Doctrine Brejnev
La doctrine Brejnev est une doctrine politique soviétique définie en 1968 dans le contexte du Printemps de Prague qui limite la souveraineté des États satellites de l'URSS en Europe de l'Est. Elle leur reconnaît une certaine latitude dans la mise en œuvre des principes du marxisme-léninisme, mais leur dénie le droit de s'en écarter pour ne pas risquer de compromettre les intérêts vitaux communs des autres États socialistes. Si les orientations prises par un de ces États venaient à compromettre la cohésion d'ensemble des États du bloc socialiste, ceux-ci seraient fondés à réagir. Bien que les différentes formulations faites de cette doctrine au cours de l'année 1968 ne mentionnent pas explicitement un droit de recours à la force, Léonid Brejnev s'appuie sur elle pour justifier l'invasion militaire de la Tchécoslovaquie en août 1968 qui met fin au Printemps de Prague.
Fondements idéologiques de la doctrine
[modifier | modifier le code]Les articles 2 et 51 de la Charte des Nations unies affirment que le système international est composé d'États souverains qui ne peuvent utiliser la force dans leurs relations internationales que conformément à une décision du Conseil de sécurité des Nations unies ou dans le cadre de l'exercice de ce que la Charte appelle le « droit naturel de légitime défense individuelle ou collective »[1]. La doctrine soviétique traditionnelle rejette le rôle premier des États et se concentre sur les systèmes sociaux et économiques en tant que source du comportement international. Dans la théorie marxiste-léniniste, l'État disparaîtra lorsque le communisme sera établi[2].
Aussi, la défense des gains du socialisme passe-t-elle avant le respect de l'indépendance des États aux yeux des dirigeants communistes. En même temps, chaque fois que la souveraineté ou la sécurité soviétique sont en cause, la doctrine se plie aux exigences de l’Union soviétique en tant qu’État. Aux yeux des Soviétiques, des tensions internationales existent inévitablement entre des États dotés de structures sociales différentes et, par conséquent, les intérêts prédominants de l'Union soviétique en tant qu'État peuvent être invoqués à tout moment. Les théoriciens soviétiques tiennent compte à la fois de la réalité du système existant des États et de ce qu’ils considèrent comme le caractère et le rôle distinctifs des pays socialistes[2].

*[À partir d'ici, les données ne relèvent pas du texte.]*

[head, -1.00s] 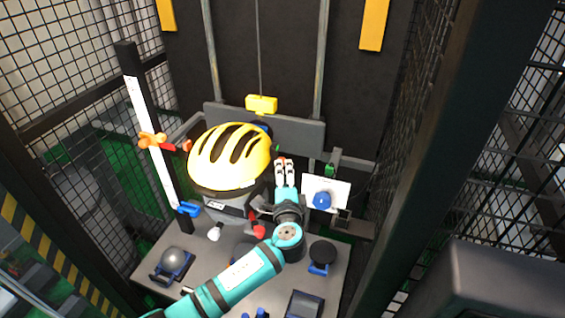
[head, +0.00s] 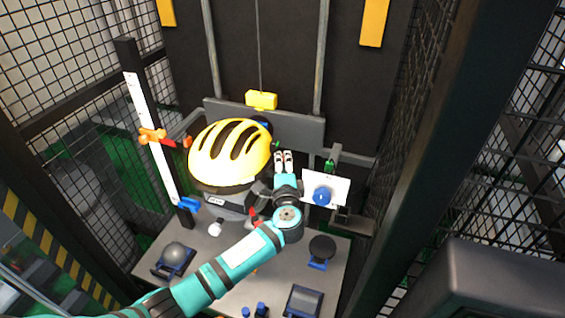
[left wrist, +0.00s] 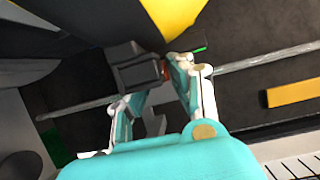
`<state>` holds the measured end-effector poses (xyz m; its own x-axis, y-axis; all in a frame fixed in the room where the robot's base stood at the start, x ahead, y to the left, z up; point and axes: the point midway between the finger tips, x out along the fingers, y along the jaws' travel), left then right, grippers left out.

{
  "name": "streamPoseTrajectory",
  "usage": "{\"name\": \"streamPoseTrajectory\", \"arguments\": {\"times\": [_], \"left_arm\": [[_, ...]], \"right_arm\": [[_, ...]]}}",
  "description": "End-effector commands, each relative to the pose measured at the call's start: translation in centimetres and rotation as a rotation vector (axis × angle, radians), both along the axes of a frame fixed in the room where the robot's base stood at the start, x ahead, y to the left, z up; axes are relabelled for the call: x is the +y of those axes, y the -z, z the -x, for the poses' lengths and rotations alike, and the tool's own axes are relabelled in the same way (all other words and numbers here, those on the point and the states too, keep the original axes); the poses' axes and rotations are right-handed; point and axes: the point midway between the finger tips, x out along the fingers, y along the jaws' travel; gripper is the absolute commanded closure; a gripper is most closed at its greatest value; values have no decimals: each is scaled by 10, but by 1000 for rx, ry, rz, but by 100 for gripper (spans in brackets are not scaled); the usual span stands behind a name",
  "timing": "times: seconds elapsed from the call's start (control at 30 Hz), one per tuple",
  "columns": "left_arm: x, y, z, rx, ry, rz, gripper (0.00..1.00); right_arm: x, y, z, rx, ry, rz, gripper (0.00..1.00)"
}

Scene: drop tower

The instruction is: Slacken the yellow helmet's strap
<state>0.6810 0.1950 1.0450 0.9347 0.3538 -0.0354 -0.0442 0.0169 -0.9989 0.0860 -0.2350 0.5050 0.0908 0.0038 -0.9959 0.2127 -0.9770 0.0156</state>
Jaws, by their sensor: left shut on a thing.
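The yellow helmet (head: 230,152), with dark vent slots, sits at the middle of the rig in the head view. Its yellow edge also shows at the top of the left wrist view (left wrist: 175,14). My left gripper (head: 283,154) is just right of the helmet, fingers pointing to the back. In the left wrist view its fingers (left wrist: 150,90) are at a dark grey block (left wrist: 136,66) beside the helmet, with a small reddish part at its end. It is shut on this block, which looks like the strap's adjuster. The strap itself cannot be made out. My right gripper is out of view.
A white scale with an orange slider (head: 152,136) stands at left. A white plate with a blue knob (head: 322,195) is close right of my gripper. A grey dome (head: 174,255) and a black disc (head: 322,248) stand on the grey table (head: 225,265). Mesh walls close both sides.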

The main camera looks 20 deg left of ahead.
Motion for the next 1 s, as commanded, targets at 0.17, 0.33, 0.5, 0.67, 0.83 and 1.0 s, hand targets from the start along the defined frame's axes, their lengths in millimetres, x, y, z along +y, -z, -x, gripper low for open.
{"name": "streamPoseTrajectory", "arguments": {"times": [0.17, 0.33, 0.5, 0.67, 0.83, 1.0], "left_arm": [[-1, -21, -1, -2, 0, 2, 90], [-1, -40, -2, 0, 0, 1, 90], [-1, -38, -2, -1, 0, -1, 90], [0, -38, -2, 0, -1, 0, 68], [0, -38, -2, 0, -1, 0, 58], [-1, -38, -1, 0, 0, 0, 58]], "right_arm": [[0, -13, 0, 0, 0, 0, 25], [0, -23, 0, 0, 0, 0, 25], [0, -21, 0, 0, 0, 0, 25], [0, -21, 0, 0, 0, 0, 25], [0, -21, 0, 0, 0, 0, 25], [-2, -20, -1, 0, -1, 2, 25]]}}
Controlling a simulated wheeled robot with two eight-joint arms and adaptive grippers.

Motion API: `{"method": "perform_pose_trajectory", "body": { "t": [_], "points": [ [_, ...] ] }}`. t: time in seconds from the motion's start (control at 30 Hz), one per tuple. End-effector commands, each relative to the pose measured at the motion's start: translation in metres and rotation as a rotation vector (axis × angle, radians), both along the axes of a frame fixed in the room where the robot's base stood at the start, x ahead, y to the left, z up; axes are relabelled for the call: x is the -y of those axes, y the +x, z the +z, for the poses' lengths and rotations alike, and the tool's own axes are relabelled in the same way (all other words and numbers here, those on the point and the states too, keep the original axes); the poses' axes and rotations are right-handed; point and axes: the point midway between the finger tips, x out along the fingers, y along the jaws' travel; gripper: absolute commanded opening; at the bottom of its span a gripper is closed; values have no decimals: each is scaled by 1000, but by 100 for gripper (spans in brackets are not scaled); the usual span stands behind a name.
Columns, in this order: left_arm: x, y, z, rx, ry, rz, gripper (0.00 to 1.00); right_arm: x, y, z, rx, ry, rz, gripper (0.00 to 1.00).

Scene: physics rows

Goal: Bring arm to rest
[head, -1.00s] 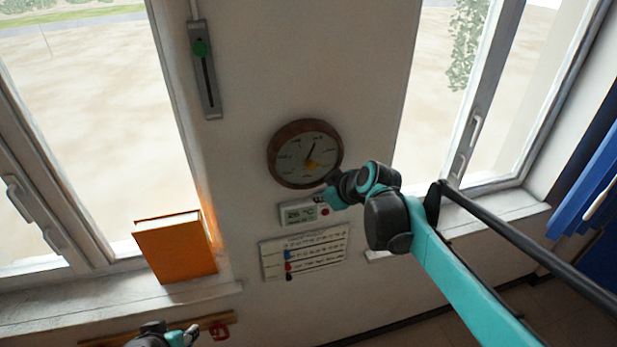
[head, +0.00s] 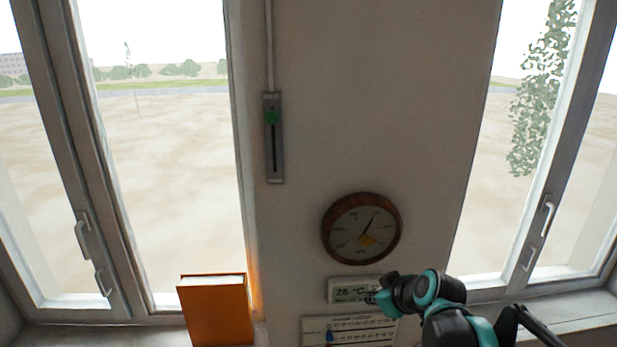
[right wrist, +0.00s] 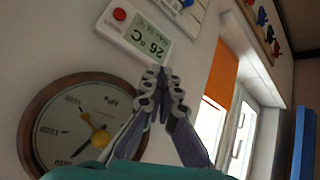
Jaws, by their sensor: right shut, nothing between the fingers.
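My right gripper (head: 373,298) shows at the lower right of the head view, in front of the wall beside a white thermostat panel (head: 345,289). Its arm comes in from the lower right. In the right wrist view the gripper's fingertips (right wrist: 161,76) are together with nothing between them. The thermostat panel (right wrist: 150,38) reads 26 °C there and lies just beyond the fingertips; I cannot tell whether they touch it. My left gripper is not in view.
A round wood-rimmed dial (head: 361,229) hangs above the panel, and a chart (head: 349,331) below it. A green-knobbed slider (head: 274,140) is higher up. An orange book (head: 216,312) stands on the left sill. Windows flank the wall.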

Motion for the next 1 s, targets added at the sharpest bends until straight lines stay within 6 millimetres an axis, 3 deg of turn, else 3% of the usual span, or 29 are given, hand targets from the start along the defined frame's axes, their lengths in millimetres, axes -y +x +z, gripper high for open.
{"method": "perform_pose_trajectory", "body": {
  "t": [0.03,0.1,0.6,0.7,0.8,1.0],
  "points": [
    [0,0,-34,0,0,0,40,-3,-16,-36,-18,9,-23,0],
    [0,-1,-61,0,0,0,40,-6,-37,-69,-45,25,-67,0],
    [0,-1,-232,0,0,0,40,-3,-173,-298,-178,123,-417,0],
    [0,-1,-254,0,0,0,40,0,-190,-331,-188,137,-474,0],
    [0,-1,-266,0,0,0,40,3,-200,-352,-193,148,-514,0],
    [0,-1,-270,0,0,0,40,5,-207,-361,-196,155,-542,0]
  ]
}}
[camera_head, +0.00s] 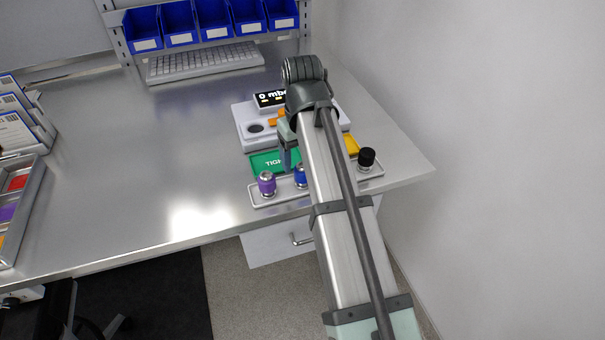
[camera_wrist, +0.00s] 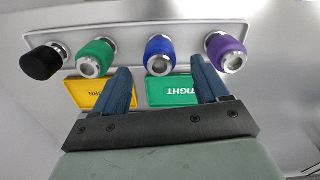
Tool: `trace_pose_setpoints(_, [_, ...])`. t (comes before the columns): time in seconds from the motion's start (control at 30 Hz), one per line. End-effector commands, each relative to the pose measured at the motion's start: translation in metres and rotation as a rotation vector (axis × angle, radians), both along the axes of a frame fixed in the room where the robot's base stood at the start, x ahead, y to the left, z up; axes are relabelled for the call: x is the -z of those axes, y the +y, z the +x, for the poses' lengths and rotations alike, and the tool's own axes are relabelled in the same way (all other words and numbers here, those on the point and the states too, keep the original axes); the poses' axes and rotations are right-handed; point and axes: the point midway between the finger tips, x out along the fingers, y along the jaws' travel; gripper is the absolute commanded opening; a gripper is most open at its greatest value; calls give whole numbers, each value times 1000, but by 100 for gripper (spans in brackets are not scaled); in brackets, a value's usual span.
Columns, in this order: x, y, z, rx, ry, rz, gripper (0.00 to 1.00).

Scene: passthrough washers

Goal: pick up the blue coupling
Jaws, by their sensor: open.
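The blue coupling (camera_wrist: 160,53) stands in a light grey tray, in a row between a green coupling (camera_wrist: 96,56) and a purple coupling (camera_wrist: 226,50) in the wrist view. It has a blue sleeve and a silver metal end. In the head view the blue coupling (camera_head: 300,176) is partly hidden behind my arm. My gripper (camera_wrist: 162,78) is open and empty in the wrist view. Its two dark blue fingers are spread, with the blue coupling showing beyond and between their tips. The fingers do not appear to touch it.
The tray (camera_head: 285,197) sits at the table's front edge and also holds a black-topped coupling (camera_head: 367,157). A green "TIGHT" plate (camera_wrist: 171,91) and a yellow plate (camera_wrist: 88,94) lie beside it. A white device (camera_head: 247,126) stands behind. The table's middle is clear; a wall is at right.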

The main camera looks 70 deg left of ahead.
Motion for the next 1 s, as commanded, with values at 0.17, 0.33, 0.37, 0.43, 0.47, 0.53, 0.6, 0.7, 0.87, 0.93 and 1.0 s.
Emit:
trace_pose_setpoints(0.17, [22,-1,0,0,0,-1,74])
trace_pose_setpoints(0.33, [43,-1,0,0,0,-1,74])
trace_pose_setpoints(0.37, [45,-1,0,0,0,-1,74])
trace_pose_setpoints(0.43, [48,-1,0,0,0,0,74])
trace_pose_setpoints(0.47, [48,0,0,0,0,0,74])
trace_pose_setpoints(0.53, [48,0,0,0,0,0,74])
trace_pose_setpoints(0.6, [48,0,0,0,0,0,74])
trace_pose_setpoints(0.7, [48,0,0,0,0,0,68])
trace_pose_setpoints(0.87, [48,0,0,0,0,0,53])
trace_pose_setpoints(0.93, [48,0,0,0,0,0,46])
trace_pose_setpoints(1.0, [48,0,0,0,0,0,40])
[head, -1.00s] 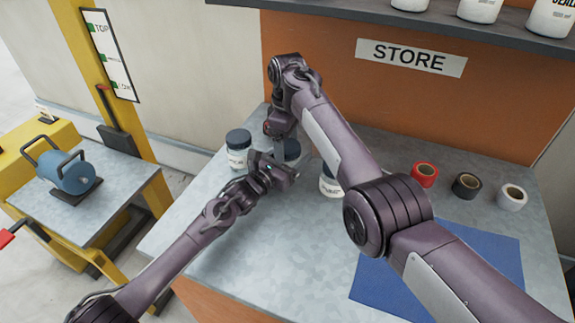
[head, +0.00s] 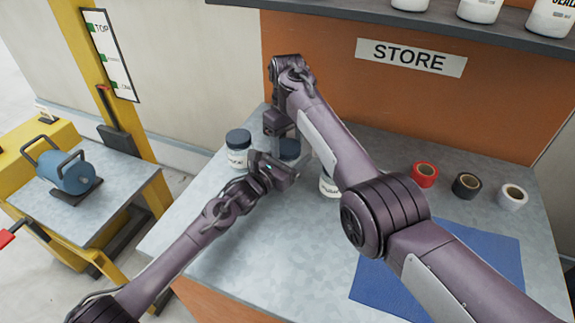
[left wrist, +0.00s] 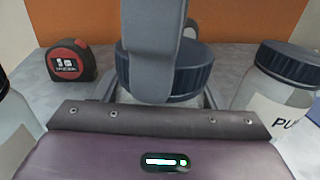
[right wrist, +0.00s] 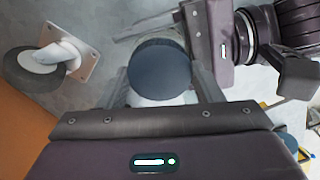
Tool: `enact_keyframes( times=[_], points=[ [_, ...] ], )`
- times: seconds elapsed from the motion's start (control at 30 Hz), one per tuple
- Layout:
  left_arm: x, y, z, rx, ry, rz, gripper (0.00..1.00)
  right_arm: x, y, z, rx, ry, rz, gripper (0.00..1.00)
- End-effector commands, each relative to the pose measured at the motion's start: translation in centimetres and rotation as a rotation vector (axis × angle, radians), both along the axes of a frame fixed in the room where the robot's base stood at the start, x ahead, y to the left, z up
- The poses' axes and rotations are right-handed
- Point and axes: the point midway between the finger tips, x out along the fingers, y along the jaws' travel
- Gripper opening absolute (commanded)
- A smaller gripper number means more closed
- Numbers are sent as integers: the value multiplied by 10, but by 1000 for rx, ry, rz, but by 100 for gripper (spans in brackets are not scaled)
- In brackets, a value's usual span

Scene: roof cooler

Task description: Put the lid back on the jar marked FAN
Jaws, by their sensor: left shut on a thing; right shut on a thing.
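A jar (left wrist: 180,98) with a dark blue ribbed lid (left wrist: 190,68) stands between the fingers of my left gripper (left wrist: 160,95), which is shut on the jar body. The lid also shows from above in the right wrist view (right wrist: 160,70). My right gripper (right wrist: 160,85) is shut on the lid from above; one finger crosses in front of it in the left wrist view. The lid sits level at the jar's top; whether it is fully seated I cannot tell. In the head view the lid (head: 288,149) shows behind my left gripper (head: 280,165). The jar's label is hidden.
A lidded jar (head: 238,148) stands to the left, another jar (head: 328,186) to the right, partly hidden by my right arm. A tape measure (left wrist: 70,60) and a caster (right wrist: 50,60) lie close by. Tape rolls (head: 466,186) and a blue mat (head: 450,270) are at right.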

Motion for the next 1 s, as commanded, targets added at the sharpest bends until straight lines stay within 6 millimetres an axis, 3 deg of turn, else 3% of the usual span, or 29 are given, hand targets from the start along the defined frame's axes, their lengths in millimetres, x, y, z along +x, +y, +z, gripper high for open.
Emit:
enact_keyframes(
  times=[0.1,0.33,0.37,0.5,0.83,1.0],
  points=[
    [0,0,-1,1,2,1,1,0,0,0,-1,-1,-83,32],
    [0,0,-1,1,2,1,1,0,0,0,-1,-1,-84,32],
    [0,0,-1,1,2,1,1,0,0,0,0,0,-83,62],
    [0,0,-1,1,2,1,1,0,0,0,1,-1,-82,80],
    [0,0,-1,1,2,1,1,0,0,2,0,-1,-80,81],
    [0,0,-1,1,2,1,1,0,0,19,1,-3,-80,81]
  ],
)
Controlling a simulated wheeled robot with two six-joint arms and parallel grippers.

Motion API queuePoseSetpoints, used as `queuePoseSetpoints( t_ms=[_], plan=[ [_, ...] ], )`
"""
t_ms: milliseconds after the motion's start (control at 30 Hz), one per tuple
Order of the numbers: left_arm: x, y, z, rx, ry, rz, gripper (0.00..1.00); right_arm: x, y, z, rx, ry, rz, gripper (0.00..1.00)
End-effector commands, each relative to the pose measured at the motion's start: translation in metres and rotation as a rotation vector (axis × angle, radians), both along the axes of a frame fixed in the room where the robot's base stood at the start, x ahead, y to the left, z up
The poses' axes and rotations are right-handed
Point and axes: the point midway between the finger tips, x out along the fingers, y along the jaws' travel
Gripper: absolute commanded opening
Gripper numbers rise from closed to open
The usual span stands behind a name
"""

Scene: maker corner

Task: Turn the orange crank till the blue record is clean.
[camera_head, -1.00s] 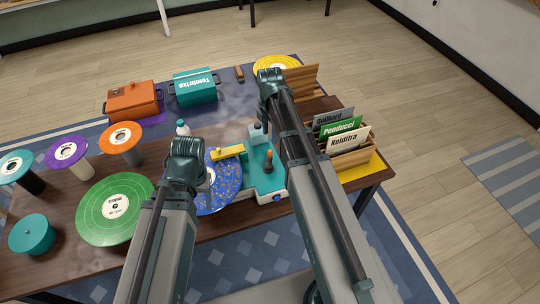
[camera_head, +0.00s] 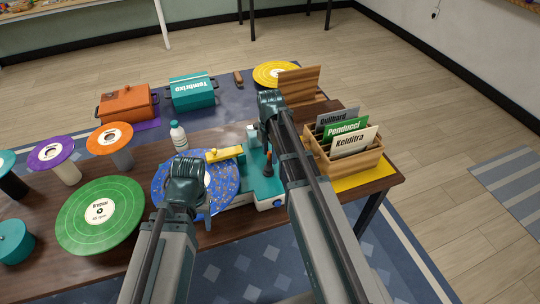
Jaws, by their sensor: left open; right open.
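The blue record (camera_head: 226,185), covered in pale specks, lies flat on a teal and white cleaning machine (camera_head: 247,181). A yellow bar (camera_head: 226,153) reaches over its far side. The crank, with a little orange (camera_head: 268,157) and a dark part below it, stands on the machine's right side, close to my right arm, which partly hides that area. My left gripper (camera_head: 186,176) is open above the record's left front part and hides some of it. My right gripper (camera_head: 271,102) is open and empty beyond the machine. I cannot tell if either touches anything.
A white bottle (camera_head: 178,134) stands behind the record. A green record (camera_head: 100,213) and several stands with discs are at left. An orange box (camera_head: 126,103) and a teal box (camera_head: 192,91) sit behind. A wooden record crate (camera_head: 365,161) is at right.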

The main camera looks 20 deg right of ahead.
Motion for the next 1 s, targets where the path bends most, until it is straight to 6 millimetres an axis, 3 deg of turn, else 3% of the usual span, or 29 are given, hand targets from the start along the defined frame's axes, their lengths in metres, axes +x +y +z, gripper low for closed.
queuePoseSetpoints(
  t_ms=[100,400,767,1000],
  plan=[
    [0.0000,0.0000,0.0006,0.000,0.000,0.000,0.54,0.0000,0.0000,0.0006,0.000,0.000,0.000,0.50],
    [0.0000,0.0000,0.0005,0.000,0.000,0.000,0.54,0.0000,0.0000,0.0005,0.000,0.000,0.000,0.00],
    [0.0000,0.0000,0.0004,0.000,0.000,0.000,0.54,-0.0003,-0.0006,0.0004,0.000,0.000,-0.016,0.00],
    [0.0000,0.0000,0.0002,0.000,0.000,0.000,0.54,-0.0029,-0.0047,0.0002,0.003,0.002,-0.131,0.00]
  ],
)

Avant 1917, Lénine avait reconnu le droit à l'autodétermination pour tous les peuples de l'Union soviétique. En pratique, Lénine et Staline pensaient tous deux que, comme le parti communiste est par définition le parti du prolétariat, il est le seul à pouvoir exercer légitimement le droit à l'autodétermination, ce qui revient de facto à éliminer toute possibilité de sécession au sein de l'Union. Les successeurs de Staline étendent ce double principe de protection des intérêts de l'Union soviétique et de prédominance du parti communiste à la gestion politique des relations avec les États satellites de l'Est : si le parti communiste d'un État indépendant met en œuvre des politiques considérées à Moscou comme hostiles, le parti en question est présumé avoir succombé aux tromperies et aux ruses des impérialistes et des réactionnaires bourgeois. En d'autres termes, il a cessé d'être un authentique parti communiste[3].
Naissance de la doctrine
[modifier | modifier le code]La doctrine Brejnev trouve son origine dans les fondamentaux de la politique soviétique menée par Khrouchtchev puis Brejnev depuis 1953 à l'égard des États satellites d'Europe de l'Est et plus généralement dans les principes de la coexistence pacifique définis à l'origine par Khrouchtchev puis repris par Brejnev dans sa politique de détente avec les États-Unis et l'Europe occidentale. Sa formulation précise est directement liée aux évènements de 1968 en Tchécoslovaquie[4].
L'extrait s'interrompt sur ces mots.